Do not use read(2) (or higher-level functions such as fread(3), etc. that call read() internally).
The ZIP file format is described, among others, on the WikiPedia page https://en.wikipedia.org/wiki/ZIP_(file_format)
Use the following algorithm: • use stat(2) to determine the length of the file. • open the file with open(2) in read-only mode. • use mmap(2) to map the entire file into memory in a read-only way. • scan from the back of the file until you find the beginning marker of the End of Central Directory Record (EOCD). • extract the number of central directory records on this disk and the start offset of the central directory. • Then, starting from the start offset of the central directory, examine each central directory file header and output the filename contained in it. • Skip forward to the next central directory record by advancing 46 + m + n + k bytes where n is the length of the filename, m is the extra field length, and k is the file comment length contained in each central file directory header.

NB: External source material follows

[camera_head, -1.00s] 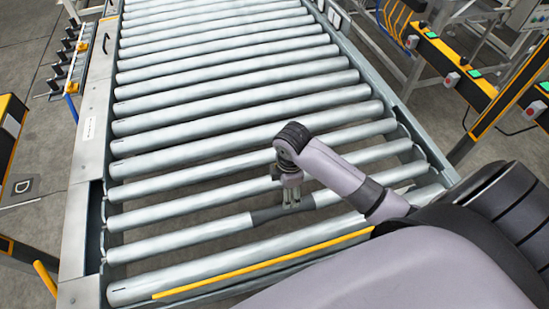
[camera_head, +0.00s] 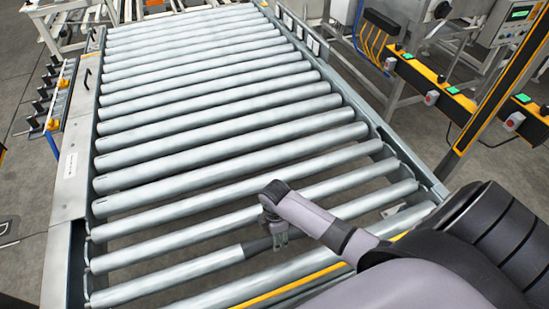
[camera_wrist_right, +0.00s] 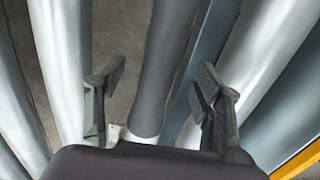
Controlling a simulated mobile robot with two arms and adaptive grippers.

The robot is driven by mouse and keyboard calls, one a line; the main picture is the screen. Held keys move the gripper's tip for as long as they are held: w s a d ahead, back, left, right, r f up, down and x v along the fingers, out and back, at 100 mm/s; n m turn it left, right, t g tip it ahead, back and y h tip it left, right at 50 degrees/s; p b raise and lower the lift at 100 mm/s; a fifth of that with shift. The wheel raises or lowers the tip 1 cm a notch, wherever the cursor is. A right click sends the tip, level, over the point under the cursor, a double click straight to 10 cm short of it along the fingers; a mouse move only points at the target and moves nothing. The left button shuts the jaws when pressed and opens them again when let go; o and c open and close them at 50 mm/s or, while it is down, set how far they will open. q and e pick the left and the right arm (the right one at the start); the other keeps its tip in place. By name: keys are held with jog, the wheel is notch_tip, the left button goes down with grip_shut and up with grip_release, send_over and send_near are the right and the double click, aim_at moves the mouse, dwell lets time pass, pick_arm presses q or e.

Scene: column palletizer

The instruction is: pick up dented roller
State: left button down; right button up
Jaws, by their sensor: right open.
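The roller with a dark grey middle section (camera_head: 257,247) lies across the conveyor near its front end, with light metal on either side of the dark part. I take it for the dented roller; no dent shows clearly. My right gripper (camera_head: 280,238) is over the dark section, pointing down. In the right wrist view, its two fingers (camera_wrist_right: 158,95) are apart, one on each side of the dark section (camera_wrist_right: 168,60), which lies between them. I cannot tell whether they touch it. My left gripper is not in view.
Neighbouring light rollers (camera_head: 230,221) lie parallel on both sides with narrow gaps. A yellow bar (camera_head: 290,286) runs along the near side. The metal side frame (camera_head: 62,205) bounds the left. Yellow-and-black posts and a control rail (camera_head: 440,80) stand at the right.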

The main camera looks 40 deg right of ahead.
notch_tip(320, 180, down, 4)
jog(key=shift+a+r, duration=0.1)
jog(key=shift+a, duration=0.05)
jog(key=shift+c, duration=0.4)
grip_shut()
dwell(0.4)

Simplifying assumptions/hints:
• All multibyte integers in a ZIP file are stored in little-endian order, and — for the purposes of this exercise — you may assume that the host byte order of the machine on which your program runs is little endian as well. • You may use pointer arithmetic on void pointers, which advances by 1 byte. To access 16-bit or 32-bit values, use uint16_t and uint32_t *, respectively under the assumption of little endian host byte order. • If the given file is not a well-formed ZIP archive then the behavior of your program can be undefined.